▶ _Provided material_
┌──
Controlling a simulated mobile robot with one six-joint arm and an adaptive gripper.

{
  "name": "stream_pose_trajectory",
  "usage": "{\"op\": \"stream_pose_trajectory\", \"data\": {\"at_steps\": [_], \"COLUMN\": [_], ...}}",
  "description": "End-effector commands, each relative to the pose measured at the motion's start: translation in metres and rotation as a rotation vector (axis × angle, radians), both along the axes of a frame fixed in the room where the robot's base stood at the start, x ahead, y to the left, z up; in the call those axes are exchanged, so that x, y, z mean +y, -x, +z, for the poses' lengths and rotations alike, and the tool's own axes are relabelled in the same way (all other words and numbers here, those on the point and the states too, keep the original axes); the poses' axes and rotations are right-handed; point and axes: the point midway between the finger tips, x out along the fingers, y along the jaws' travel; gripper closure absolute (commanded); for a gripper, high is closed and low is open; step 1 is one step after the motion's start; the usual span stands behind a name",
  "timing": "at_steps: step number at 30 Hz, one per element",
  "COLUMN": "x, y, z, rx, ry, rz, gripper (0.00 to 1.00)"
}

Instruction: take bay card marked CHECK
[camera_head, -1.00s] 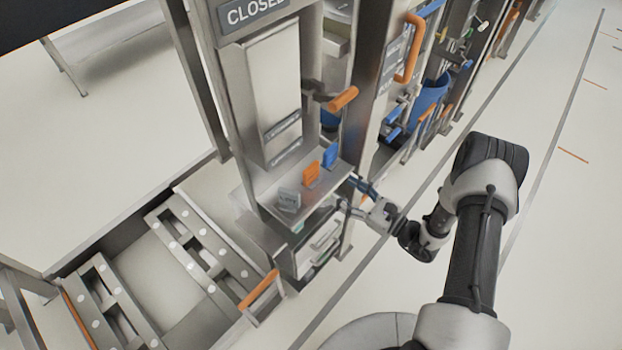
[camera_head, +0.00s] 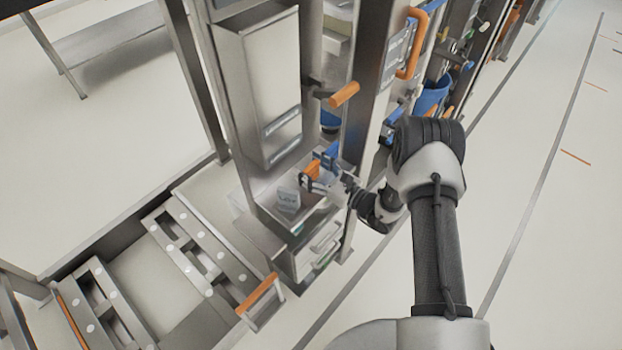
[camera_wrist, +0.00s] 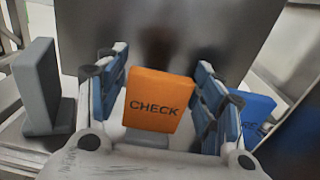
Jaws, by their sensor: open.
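The orange card marked CHECK (camera_wrist: 158,100) stands upright between the two open fingers of my gripper (camera_wrist: 160,92) in the wrist view. A gap shows on each side of the card, so the fingers appear apart from it. In the head view my gripper (camera_head: 318,178) is at the small shelf, and the orange card (camera_head: 312,170) is partly hidden by it. A grey card (camera_wrist: 38,85) stands to the left of the fingers, and a blue card (camera_wrist: 252,115) is to the right, partly hidden by the right finger.
The grey card (camera_head: 288,199) stands on the metal shelf (camera_head: 262,196) near its left end. A cabinet front (camera_head: 262,90) rises behind the shelf. An orange handle (camera_head: 344,95) juts out above the shelf. Open floor (camera_head: 545,230) lies to the right.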

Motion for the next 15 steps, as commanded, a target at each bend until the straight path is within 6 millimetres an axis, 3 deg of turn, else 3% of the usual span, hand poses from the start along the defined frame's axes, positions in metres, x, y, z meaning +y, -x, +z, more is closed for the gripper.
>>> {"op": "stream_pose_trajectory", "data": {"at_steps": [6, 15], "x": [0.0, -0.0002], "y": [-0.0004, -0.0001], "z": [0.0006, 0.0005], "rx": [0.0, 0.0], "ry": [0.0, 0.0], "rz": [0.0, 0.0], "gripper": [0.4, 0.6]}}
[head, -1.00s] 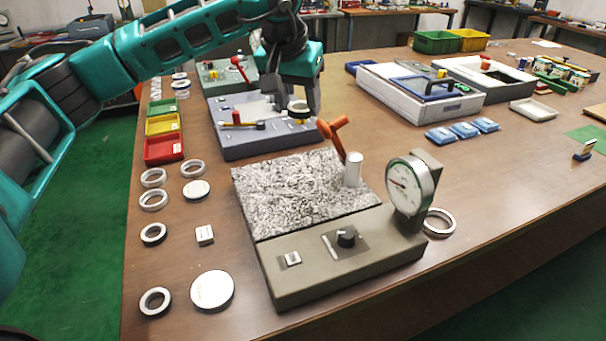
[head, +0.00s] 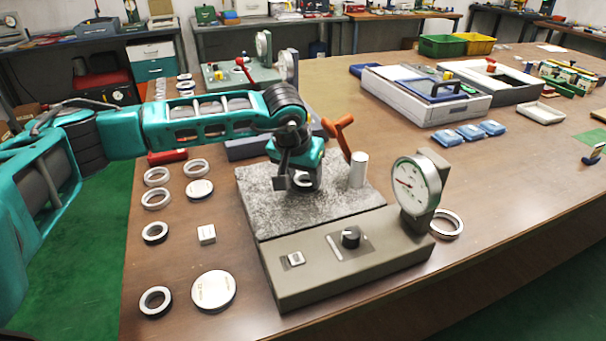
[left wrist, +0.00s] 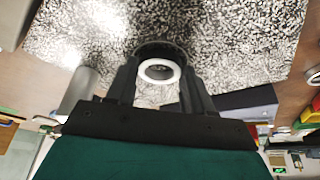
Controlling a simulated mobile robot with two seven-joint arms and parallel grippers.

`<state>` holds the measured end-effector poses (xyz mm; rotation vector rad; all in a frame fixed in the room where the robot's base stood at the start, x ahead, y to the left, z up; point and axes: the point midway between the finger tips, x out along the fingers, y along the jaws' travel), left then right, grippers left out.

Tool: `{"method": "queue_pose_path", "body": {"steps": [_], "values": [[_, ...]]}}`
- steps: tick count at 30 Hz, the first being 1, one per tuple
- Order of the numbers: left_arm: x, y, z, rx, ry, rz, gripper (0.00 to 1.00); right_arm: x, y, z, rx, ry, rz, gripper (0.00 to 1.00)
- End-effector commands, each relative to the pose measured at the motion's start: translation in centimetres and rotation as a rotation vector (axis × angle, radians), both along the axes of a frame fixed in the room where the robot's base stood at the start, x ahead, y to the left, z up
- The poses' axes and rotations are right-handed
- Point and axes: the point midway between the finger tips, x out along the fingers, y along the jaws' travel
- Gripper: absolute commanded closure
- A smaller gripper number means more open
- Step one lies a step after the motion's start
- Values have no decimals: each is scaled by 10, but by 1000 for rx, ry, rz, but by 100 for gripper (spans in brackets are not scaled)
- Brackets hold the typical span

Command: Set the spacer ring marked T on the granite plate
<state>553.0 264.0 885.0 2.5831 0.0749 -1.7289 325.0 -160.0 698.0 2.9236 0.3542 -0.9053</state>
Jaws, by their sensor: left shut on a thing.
└──
▶ _Work to complete_
Go through the records and copy each line with "simulated" in it.

▶ _Output below_
Controlling a simulated mobile robot with one six-joint arm and an adaptive gripper.
Controlling a simulated mobile robot with two seven-joint arms and parallel grippers.

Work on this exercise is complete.